• _WHAT YOU SHOULD DO_: Scan the data below and report how many lines include the word "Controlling". Nothing else is wanted.

• _RECORDS FOR PROCESSING_:
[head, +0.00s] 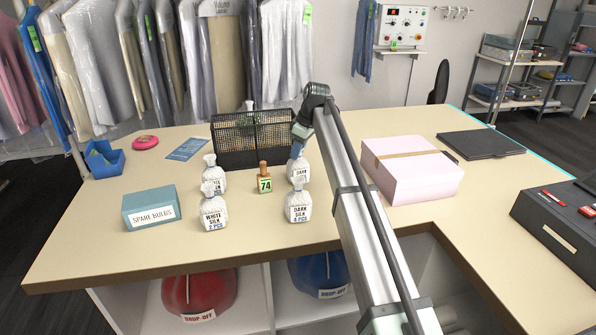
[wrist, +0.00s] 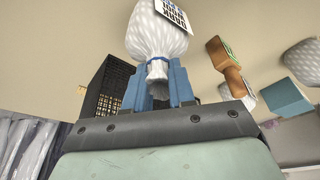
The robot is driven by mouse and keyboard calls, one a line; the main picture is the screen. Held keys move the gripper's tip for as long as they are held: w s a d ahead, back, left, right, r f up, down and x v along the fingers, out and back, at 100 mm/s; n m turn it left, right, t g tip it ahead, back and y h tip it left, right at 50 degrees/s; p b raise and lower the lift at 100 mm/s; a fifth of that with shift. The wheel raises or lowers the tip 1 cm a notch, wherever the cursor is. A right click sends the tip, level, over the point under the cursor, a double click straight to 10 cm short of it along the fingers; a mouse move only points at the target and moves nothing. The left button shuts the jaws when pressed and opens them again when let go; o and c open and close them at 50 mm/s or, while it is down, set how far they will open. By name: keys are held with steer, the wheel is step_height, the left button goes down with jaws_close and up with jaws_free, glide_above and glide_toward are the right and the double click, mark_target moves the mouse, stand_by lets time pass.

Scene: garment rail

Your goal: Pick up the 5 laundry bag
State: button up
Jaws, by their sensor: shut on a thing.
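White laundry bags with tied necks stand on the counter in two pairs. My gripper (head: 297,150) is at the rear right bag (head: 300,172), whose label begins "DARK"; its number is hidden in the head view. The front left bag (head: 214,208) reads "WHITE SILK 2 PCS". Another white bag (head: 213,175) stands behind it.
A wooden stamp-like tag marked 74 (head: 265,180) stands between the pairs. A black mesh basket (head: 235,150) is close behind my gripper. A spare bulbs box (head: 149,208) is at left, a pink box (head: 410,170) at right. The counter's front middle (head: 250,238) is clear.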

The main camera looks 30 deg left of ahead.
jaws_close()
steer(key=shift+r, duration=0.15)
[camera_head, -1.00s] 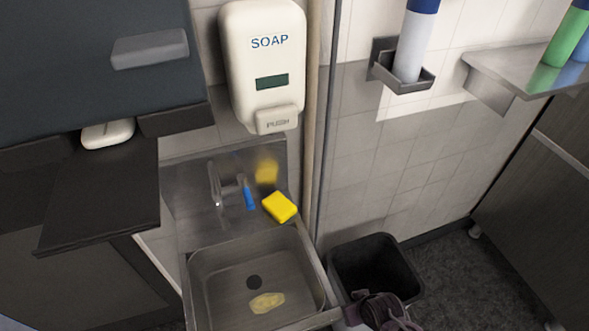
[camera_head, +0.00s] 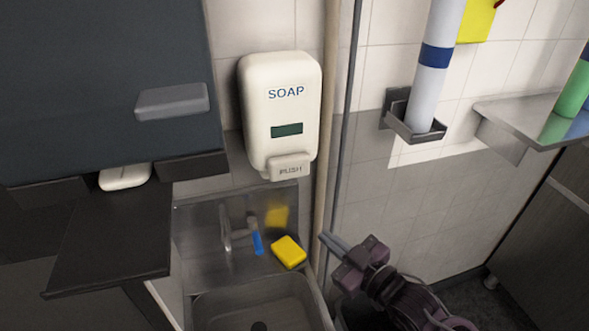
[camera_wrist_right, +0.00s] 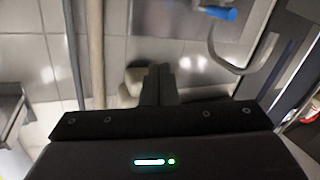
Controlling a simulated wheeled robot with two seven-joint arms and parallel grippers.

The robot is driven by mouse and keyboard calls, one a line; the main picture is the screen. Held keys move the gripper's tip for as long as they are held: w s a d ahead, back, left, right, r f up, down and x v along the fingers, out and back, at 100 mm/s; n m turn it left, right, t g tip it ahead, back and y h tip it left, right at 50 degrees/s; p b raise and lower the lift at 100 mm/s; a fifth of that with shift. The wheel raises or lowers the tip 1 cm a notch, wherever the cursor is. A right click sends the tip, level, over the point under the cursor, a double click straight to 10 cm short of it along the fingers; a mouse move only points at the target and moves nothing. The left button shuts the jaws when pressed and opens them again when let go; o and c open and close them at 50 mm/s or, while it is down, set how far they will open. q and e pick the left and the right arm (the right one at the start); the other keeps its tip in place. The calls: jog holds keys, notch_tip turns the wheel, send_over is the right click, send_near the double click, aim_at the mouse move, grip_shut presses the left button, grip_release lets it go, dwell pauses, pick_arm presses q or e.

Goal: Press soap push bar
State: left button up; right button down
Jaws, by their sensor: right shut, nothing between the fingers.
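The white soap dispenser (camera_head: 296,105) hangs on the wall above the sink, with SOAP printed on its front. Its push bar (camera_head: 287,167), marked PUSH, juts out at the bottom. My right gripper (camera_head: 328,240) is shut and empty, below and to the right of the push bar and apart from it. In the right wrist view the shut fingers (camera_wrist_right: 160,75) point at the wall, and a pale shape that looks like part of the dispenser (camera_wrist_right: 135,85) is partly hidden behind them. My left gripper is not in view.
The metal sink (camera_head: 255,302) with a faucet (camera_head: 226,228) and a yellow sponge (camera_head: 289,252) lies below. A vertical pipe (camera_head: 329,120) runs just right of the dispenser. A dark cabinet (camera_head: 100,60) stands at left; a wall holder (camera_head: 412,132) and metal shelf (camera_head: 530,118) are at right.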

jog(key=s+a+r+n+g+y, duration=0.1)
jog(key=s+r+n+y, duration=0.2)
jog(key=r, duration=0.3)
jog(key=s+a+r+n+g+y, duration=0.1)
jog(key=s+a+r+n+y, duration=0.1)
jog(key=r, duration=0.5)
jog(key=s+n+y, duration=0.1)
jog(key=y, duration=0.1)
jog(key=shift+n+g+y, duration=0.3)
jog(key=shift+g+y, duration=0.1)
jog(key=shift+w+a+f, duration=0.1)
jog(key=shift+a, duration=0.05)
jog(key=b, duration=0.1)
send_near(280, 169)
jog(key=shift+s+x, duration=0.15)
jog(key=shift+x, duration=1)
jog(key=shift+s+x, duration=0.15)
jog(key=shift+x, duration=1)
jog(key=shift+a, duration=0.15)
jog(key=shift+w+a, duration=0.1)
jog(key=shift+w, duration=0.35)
* * *
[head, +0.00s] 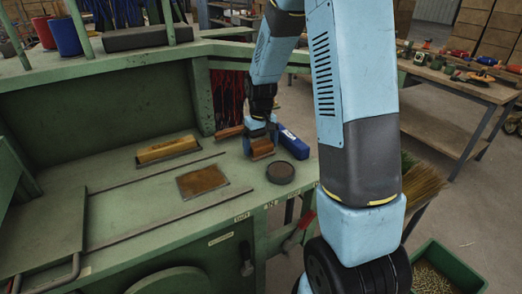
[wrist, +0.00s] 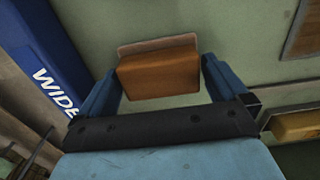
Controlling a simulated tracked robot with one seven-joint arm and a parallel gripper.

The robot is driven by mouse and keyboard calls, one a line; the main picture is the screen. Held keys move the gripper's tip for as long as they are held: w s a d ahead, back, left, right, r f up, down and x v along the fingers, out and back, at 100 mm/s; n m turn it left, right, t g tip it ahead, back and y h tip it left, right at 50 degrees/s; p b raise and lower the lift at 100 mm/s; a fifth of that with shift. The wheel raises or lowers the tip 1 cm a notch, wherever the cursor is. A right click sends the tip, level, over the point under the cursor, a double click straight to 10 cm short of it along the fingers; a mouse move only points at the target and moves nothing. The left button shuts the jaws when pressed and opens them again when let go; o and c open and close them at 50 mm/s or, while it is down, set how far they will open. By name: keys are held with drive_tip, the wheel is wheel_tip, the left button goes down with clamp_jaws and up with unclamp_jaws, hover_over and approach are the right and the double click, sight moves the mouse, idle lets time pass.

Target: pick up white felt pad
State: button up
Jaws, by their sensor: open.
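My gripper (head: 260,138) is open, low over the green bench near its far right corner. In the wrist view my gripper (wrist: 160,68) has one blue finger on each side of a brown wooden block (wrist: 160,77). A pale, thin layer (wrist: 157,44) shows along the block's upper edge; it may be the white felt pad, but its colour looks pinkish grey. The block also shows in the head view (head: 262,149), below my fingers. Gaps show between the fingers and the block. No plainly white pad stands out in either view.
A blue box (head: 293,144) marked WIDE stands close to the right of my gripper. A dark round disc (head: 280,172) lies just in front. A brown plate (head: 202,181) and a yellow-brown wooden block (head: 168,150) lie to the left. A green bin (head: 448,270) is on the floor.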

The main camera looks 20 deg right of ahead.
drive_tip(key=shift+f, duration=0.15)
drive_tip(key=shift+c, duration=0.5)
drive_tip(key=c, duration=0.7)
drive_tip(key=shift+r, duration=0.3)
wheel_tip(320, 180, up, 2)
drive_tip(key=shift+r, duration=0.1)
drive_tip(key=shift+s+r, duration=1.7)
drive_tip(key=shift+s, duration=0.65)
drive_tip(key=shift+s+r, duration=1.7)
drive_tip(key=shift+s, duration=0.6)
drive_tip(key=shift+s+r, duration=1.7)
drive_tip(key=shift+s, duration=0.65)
--
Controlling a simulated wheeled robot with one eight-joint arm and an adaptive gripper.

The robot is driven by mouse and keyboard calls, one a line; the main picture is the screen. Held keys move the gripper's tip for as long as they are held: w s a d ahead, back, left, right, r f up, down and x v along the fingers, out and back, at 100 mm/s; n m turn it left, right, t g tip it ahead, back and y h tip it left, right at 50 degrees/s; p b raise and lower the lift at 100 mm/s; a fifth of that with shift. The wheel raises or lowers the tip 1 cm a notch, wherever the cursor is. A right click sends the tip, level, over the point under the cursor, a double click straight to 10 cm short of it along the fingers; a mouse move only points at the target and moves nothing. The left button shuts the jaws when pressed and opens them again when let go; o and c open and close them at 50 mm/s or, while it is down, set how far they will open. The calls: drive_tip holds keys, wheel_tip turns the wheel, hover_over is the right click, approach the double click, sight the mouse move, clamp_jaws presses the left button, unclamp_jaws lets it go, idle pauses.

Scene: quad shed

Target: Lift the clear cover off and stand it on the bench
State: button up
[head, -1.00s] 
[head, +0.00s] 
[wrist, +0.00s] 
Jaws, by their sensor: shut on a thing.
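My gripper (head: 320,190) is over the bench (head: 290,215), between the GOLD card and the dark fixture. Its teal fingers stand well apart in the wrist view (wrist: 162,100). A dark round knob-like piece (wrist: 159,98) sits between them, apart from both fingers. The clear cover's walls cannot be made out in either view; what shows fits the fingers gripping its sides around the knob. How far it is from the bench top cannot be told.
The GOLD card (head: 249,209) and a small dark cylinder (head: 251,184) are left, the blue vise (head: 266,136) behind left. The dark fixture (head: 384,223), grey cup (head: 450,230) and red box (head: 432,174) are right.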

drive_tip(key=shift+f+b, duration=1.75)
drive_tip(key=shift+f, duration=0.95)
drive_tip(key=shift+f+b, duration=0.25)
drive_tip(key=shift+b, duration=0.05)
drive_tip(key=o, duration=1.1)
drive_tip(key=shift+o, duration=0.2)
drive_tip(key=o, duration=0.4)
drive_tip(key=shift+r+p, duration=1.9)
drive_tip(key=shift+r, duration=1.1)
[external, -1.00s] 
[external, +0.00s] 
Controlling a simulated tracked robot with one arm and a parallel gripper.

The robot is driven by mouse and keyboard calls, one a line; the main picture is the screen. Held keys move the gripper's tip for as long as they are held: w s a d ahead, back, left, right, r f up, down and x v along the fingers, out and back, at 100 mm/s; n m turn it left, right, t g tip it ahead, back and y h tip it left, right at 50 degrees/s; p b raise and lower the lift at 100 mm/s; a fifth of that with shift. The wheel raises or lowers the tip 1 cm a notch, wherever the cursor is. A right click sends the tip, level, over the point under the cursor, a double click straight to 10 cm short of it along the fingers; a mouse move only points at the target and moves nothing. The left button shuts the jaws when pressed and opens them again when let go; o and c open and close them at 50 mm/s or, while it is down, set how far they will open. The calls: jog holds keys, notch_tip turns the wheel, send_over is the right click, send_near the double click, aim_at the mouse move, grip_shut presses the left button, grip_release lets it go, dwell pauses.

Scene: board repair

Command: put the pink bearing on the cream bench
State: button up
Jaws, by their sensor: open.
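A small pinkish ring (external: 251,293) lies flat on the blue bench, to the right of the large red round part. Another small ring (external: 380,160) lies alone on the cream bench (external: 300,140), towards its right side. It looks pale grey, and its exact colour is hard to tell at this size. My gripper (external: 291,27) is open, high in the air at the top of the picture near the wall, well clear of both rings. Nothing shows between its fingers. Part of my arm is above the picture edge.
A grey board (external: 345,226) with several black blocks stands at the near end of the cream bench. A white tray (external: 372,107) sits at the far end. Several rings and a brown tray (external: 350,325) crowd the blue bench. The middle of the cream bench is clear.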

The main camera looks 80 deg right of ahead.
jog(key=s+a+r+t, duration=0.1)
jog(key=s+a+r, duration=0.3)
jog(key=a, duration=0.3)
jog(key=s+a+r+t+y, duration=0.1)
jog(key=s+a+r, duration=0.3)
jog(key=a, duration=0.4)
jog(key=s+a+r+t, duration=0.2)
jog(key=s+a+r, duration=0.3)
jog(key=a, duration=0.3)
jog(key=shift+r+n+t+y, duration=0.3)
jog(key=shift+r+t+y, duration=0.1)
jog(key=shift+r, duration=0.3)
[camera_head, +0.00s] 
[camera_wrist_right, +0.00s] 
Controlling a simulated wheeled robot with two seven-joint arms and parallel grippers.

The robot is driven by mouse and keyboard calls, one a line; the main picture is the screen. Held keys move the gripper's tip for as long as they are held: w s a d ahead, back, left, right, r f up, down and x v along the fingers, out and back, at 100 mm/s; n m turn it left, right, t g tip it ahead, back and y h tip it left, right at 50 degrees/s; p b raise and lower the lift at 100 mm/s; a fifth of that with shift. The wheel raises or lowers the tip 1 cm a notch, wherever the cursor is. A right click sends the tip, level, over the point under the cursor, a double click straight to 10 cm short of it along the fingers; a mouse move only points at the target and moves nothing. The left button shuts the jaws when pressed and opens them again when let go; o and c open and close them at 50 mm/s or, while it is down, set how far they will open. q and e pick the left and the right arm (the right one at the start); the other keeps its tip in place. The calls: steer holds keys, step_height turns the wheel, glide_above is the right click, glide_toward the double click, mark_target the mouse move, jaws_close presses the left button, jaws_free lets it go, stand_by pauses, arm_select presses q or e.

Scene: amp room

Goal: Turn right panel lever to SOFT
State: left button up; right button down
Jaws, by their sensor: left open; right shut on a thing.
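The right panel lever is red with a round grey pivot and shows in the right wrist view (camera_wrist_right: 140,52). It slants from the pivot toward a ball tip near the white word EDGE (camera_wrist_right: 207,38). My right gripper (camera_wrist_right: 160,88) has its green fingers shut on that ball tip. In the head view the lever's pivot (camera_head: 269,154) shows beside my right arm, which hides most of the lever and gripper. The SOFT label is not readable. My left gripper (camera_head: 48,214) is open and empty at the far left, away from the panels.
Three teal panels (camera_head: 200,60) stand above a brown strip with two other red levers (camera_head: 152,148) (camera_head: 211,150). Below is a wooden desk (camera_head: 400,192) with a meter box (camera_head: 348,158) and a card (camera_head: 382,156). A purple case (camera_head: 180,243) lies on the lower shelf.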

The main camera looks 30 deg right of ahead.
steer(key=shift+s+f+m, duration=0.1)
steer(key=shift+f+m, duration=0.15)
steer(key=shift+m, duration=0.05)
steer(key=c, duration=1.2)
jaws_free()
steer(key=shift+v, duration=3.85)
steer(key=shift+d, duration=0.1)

• _SOLUTION BELOW_: 5